Pay TV subscriber Foxtel has reprogrammed its IQ2 digital recorder because viewers have been missing the end of shows when free-to-air TV channels overrun their schedules, the company said today.  

Although subscribers could previously set all recordings to overrun by the same amount, they were not previously able to make adjustments on a show by show basis. But in the new software this will be possible, to allow for sporting events or “for free to air broadcast channels that do not start and finish their shows in keeping with the published listing times,” said Foxtel.

The issue of networks deliberately running shows late because of the vicious ratings battle, has long rankled with viewers. When a network is aware that a competitor has a show that is likely to attract a big audience, they deliberately over-run the preceding show on their own channel in the hope that viewers will stick with them until the end, then not bother to channel hop if the competing programme has already begun.

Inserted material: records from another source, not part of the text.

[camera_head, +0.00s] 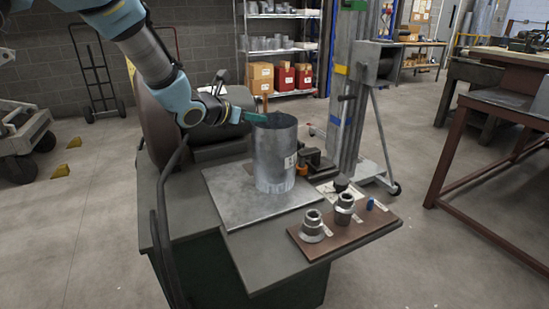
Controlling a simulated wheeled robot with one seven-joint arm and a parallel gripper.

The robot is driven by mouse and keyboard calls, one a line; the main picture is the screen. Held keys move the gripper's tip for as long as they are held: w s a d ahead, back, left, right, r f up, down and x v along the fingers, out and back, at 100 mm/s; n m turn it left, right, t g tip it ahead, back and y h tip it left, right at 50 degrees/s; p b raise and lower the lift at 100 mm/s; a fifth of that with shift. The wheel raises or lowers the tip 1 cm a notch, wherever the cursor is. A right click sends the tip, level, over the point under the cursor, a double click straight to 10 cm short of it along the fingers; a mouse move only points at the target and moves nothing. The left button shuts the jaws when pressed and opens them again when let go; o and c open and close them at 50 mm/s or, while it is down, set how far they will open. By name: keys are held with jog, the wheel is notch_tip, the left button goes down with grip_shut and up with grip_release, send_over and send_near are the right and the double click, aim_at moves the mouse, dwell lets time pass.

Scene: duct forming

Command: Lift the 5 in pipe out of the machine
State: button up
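The pipe (274,158) is a grey metal cylinder with a small white label on its right side. It stands upright on the square metal plate (228,200) of the machine (185,225). My arm reaches in from the upper left. My gripper (262,117), with green fingers, is at the left part of the pipe's top rim. The fingers overlap the rim in this view. I cannot tell whether they are closed on the wall or only beside it.
A brown board (345,229) with metal fittings sits at the machine's front right. A grey lift column (347,100) stands behind the pipe. A workbench (500,105) is at the right. A hand truck (97,80) and shelves (285,45) are at the back. Floor is clear at front left.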

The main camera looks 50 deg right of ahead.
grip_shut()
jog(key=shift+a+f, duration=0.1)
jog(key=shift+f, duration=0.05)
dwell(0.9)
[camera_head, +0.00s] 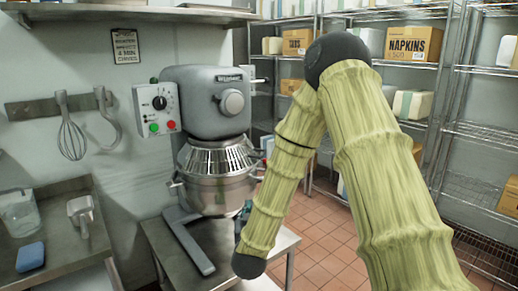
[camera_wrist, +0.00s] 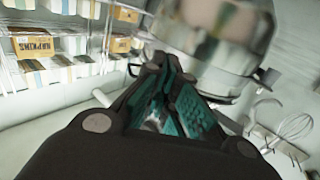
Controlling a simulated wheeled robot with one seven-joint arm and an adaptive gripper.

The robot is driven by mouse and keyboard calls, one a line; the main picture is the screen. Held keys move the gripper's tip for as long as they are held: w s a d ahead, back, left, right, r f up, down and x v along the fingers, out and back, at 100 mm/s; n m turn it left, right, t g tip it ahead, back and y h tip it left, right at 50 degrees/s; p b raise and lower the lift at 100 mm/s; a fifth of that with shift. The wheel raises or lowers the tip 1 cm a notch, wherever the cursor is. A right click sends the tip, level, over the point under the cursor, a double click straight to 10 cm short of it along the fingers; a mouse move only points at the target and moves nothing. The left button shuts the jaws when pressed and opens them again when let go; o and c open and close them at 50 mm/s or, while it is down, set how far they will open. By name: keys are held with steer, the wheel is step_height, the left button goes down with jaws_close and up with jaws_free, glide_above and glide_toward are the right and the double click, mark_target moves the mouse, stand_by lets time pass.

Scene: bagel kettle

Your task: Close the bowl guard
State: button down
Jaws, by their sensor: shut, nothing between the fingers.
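A grey stand mixer (camera_head: 205,103) stands on a metal table. Its bowl guard (camera_head: 217,157), a silver ring of slanted slats, sits between the mixer head and the steel bowl (camera_head: 218,192). Slats show across its front and left; my arm partly hides its right side, so I cannot tell whether it has a gap there. My gripper (camera_head: 245,211) is low, to the right of the bowl, mostly behind my forearm. In the wrist view my gripper (camera_wrist: 168,66) has its teal-padded fingers shut and empty. The blurred bowl (camera_wrist: 218,52) shows beyond them; contact is unclear.
The mixer's legs (camera_head: 188,245) rest on the metal table (camera_head: 165,262). A control box (camera_head: 157,109) is on the mixer's left. A whisk (camera_head: 71,133) and hook (camera_head: 106,118) hang on the wall. Wire shelves (camera_head: 470,130) with boxes stand at right; tiled floor (camera_head: 318,232) is between.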

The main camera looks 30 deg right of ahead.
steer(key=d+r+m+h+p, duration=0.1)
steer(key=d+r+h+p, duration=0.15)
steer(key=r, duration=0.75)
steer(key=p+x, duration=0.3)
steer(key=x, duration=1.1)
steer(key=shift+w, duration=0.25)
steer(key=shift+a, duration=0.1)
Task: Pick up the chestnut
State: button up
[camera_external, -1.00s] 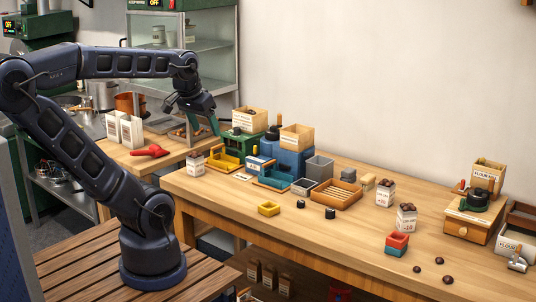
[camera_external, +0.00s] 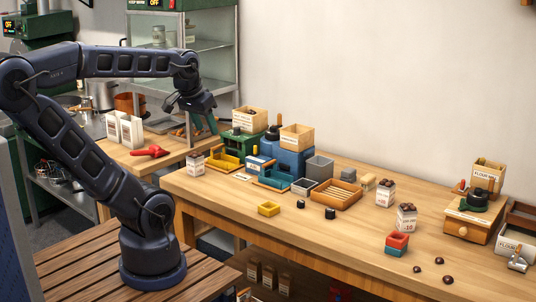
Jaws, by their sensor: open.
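Three loose dark chestnuts lie on the near right part of the wooden table: one chestnut (camera_external: 417,269), another chestnut (camera_external: 439,261) and a third chestnut (camera_external: 447,280). More chestnuts show in the tops of white paper bags, such as the middle bag (camera_external: 385,195), the right bag (camera_external: 406,219) and the left bag (camera_external: 195,165). My gripper (camera_external: 190,117) is open and seems empty. It hangs in the air at upper left, near the shelf, far from the loose chestnuts.
A red and blue bin stack (camera_external: 397,244) stands just behind the loose chestnuts. A slatted wooden tray (camera_external: 335,195), a grey bin (camera_external: 319,169) and a blue machine (camera_external: 288,160) stand in the middle. A grinder-like box (camera_external: 470,220) stands at right. The front table strip is mostly clear.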

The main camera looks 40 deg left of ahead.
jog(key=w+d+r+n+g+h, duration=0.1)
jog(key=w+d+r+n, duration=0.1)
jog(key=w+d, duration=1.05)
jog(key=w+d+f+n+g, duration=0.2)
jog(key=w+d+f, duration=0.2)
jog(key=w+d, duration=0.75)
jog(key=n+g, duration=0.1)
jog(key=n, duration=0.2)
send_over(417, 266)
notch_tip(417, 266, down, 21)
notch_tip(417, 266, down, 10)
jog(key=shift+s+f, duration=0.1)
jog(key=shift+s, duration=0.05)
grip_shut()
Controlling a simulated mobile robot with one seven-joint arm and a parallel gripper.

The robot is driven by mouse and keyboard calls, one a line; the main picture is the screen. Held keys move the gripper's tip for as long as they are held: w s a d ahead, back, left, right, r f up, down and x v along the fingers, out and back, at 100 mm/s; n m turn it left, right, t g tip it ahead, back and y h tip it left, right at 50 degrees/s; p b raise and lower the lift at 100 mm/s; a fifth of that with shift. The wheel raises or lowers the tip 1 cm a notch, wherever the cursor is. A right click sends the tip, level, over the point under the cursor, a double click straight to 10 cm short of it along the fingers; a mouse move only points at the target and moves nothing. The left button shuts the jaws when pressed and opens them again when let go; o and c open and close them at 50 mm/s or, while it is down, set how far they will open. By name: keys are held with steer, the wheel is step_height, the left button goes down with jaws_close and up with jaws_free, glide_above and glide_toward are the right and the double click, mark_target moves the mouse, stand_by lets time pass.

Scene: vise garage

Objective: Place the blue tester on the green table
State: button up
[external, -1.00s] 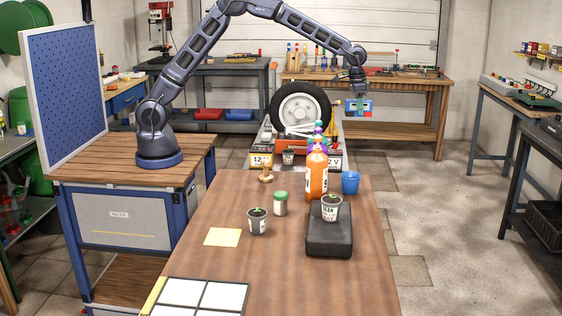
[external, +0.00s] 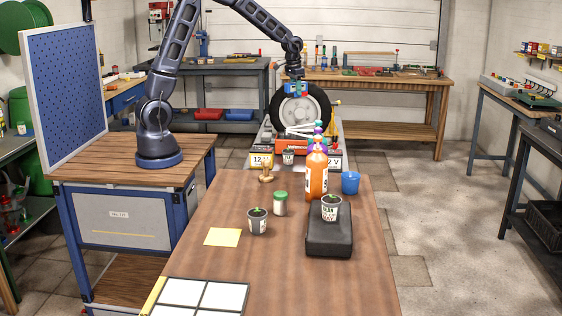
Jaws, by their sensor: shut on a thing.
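The blue tester (external: 297,89) is a small blue block with a little red on it, high in front of the white-hubbed wheel. My gripper (external: 294,80) is above it and shut on it; the fingers are too small to see clearly. A table with a green frame (external: 42,203), partly cut off, stands at the left edge behind the blue pegboard. I see no plainly green tabletop elsewhere, so I cannot tell for sure which table is the green one.
The wooden table (external: 290,285) in front holds an orange bottle (external: 316,177), a blue cup (external: 350,182), a black case (external: 329,240) and several small pots. The pegboard (external: 65,92) stands tall at left. A wheel (external: 318,103) is behind the table. Open floor lies at right.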

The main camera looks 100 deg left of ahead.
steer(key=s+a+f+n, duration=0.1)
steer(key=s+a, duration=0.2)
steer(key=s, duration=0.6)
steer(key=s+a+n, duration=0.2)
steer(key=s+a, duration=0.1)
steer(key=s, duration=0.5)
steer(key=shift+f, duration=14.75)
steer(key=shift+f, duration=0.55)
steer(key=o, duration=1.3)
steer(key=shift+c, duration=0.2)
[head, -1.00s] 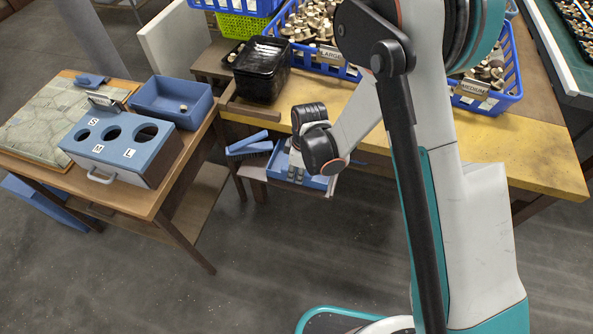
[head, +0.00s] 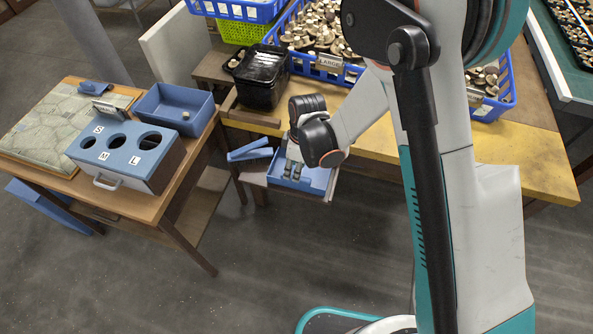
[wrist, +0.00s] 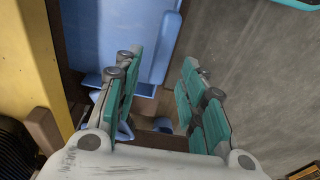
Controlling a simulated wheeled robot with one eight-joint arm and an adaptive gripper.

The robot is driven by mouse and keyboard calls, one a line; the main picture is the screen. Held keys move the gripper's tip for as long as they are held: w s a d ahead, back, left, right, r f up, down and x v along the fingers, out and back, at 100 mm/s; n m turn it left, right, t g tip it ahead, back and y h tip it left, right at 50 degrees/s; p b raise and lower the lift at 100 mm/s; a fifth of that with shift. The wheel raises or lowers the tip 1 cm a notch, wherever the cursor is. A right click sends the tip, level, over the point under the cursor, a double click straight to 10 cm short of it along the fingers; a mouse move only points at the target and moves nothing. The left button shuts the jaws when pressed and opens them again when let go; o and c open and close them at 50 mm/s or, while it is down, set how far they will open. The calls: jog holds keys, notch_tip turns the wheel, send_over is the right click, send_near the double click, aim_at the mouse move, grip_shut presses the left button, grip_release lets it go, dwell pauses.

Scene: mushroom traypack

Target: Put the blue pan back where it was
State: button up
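The blue pan (head: 316,183) is a flat, shallow piece with a raised rim. It lies on a low brown shelf beside the yellow-topped table. It also shows in the wrist view as a broad blue surface (wrist: 115,38). My gripper (head: 291,172) points down over the pan in the head view. In the wrist view my gripper (wrist: 158,75) is open, its teal-padded fingers apart on either side of a gap. The left finger overlaps the pan in that picture; I cannot tell if it touches. The part of the pan behind the fingers is hidden.
A blue brush (head: 250,151) lies just left of the pan. The wooden table (head: 165,215) at left bears a blue-topped sorting box (head: 115,155) and a blue bin (head: 172,108). A black crate (head: 258,90) stands on the yellow table (head: 520,165). Open floor lies in front.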

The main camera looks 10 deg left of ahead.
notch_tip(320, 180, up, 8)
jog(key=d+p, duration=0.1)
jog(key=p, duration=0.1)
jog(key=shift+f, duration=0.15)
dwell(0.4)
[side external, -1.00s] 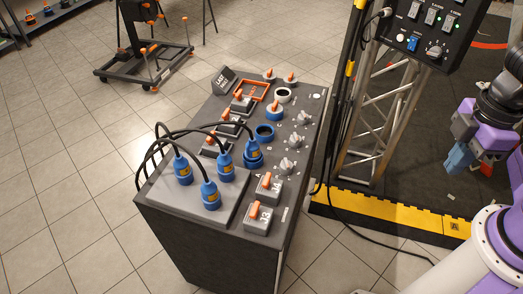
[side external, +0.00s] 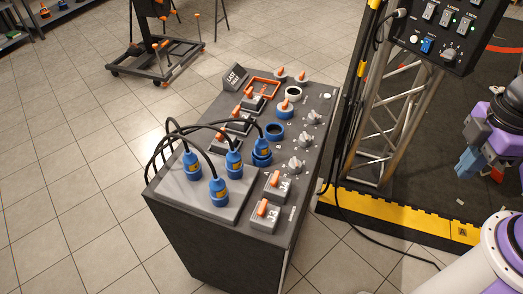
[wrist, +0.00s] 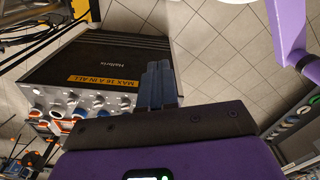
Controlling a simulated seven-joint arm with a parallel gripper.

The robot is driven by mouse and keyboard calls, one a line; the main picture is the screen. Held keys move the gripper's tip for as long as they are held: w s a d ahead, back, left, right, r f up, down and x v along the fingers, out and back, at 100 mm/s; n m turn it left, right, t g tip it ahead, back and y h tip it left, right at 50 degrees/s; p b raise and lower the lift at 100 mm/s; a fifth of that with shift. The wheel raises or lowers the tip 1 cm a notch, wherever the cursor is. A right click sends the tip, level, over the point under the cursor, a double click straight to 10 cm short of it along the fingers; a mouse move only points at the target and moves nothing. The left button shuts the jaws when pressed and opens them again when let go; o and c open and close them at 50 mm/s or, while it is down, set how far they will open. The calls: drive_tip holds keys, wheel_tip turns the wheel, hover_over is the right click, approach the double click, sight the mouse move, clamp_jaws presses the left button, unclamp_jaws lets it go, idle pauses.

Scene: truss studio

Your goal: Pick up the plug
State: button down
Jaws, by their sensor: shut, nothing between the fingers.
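Several blue plugs with black cables are on the dark console. Three stand on the grey plate at its near left: a left plug (side external: 192,164), a front plug (side external: 218,192) and a middle plug (side external: 234,163). Another blue plug (side external: 262,149) sits at a blue socket to their right. I cannot tell which one is meant. My gripper (side external: 467,164) is at the right of the side view, well away from the plugs, over the dark floor. In the wrist view its blue fingers (wrist: 158,80) are together and empty. No plug is clear in the wrist view.
The console (side external: 312,150) carries knobs, orange-handled switches and an empty blue socket ring (side external: 274,132). A metal truss (side external: 378,125) with a switch panel (side external: 440,35) stands between the console and my gripper. A yellow-black floor edge (side external: 400,215) runs below it.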

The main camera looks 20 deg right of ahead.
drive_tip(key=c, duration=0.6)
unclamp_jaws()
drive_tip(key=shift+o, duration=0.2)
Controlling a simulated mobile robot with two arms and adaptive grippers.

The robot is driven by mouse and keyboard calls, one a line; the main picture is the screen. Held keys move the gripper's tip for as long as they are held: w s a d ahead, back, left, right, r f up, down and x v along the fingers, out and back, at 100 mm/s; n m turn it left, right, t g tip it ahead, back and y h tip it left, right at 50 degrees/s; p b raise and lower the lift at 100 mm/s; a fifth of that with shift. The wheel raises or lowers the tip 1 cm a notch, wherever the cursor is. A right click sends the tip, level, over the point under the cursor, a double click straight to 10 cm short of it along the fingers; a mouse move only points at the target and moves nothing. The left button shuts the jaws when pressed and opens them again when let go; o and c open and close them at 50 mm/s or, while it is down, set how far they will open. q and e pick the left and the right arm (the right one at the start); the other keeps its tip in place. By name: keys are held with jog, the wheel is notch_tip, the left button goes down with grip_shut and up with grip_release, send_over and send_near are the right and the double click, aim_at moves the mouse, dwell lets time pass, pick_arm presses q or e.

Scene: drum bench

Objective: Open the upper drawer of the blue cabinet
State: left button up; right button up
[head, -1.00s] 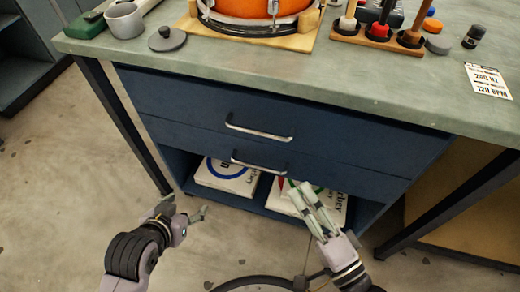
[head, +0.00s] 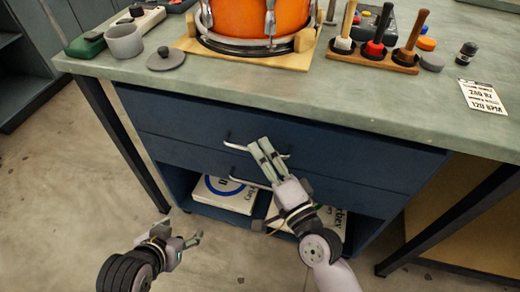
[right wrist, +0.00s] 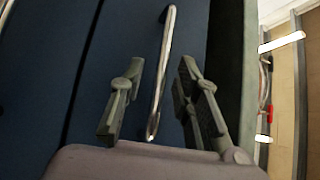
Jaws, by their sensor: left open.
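The blue cabinet (head: 385,172) stands under the bench top. Its upper drawer (head: 180,113) looks shut, with a metal bar handle (head: 232,146) partly hidden by my right gripper. My right gripper (head: 260,147) is raised at the upper drawer's front, over the handle. In the right wrist view its fingers (right wrist: 161,75) are apart, with the handle (right wrist: 168,45) showing between them; contact is not visible. The lower drawer also looks shut, with its own handle (head: 247,181). My left gripper (head: 192,241) is open and empty, low over the floor at the left.
The bench top (head: 290,92) overhangs the drawers and holds an orange drum (head: 255,17), a mallet rack (head: 372,55), a grey cup (head: 124,41) and a tempo card (head: 482,96). White boxes (head: 225,195) lie on the open shelf below. Bench legs flank the cabinet.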

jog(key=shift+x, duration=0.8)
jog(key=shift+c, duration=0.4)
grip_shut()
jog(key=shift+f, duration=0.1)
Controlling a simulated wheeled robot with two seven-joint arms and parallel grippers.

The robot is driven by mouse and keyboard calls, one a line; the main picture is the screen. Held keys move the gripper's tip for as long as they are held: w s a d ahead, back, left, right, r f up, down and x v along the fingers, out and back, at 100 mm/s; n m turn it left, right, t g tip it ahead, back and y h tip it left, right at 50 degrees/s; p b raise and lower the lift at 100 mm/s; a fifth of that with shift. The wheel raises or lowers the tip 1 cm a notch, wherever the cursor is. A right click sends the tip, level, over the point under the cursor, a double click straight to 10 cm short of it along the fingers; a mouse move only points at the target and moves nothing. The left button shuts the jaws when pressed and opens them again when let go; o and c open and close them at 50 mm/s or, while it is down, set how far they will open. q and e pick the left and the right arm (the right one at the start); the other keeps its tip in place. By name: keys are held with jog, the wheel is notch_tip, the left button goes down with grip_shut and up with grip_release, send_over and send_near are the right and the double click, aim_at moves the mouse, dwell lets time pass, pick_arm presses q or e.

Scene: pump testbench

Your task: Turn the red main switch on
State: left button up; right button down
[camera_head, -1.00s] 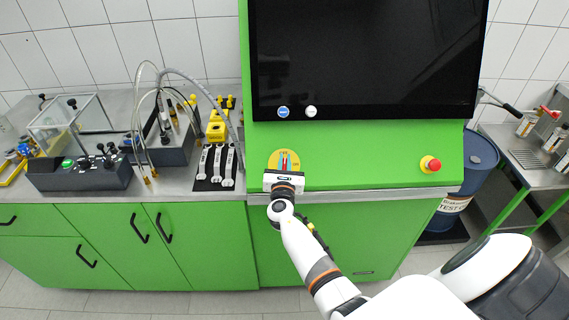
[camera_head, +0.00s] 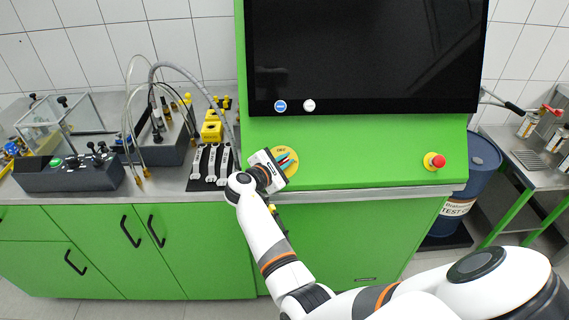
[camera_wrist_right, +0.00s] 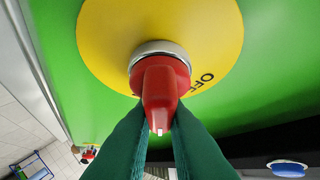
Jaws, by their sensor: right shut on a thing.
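The red main switch (camera_wrist_right: 160,88) sits on a round yellow plate (camera_wrist_right: 205,30) on the green console. In the right wrist view its red handle is between the two green fingertips of my right gripper (camera_wrist_right: 158,125), which is shut on it. The word OFF shows on the plate to the right of the handle; other lettering is hidden. In the head view the yellow plate (camera_head: 283,150) shows behind my right gripper (camera_head: 284,164), which is rolled to a slant and covers most of the switch. My left gripper is not in view.
A red emergency button (camera_head: 434,161) is on the console's right side. A dark screen (camera_head: 365,55) stands above. Several wrenches (camera_head: 211,164) and a hose fixture (camera_head: 165,135) are on the bench to the left. The console between switch and red button is clear.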

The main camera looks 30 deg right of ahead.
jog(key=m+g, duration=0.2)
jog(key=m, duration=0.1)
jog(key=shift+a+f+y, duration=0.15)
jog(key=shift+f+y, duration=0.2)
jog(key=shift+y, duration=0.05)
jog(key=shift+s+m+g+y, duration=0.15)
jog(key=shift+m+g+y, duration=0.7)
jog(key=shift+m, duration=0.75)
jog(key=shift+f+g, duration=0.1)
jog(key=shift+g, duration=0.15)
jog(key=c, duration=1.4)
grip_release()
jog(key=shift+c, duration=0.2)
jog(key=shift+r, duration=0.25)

But because broadcasters know this, they in turn start their own shows late, leading to viewers sometimes waiting up to 20 minutes for the advertised show to begin. It was a topic touched on in the recent spoof Freeview ad:

As a result, Foxtel said it was now offering viewers a 20 minute rather than 10 minute buffer at the end of recordings.

The Foxtel announcement also said that its IQ and IQ2 – its set top recording units – have now been installed in a total of 540,000 homes, which is about 38% of the company’s subscriber base.

The news coincides with the news that the Seven Network – which markets free-to-air’s equivalent to the IQ, TiVo, has sold a stake in the service to kiwi broadcaster TVNZ. TiVo retails for $699, and is expected to have sold about 40,000 units by this July.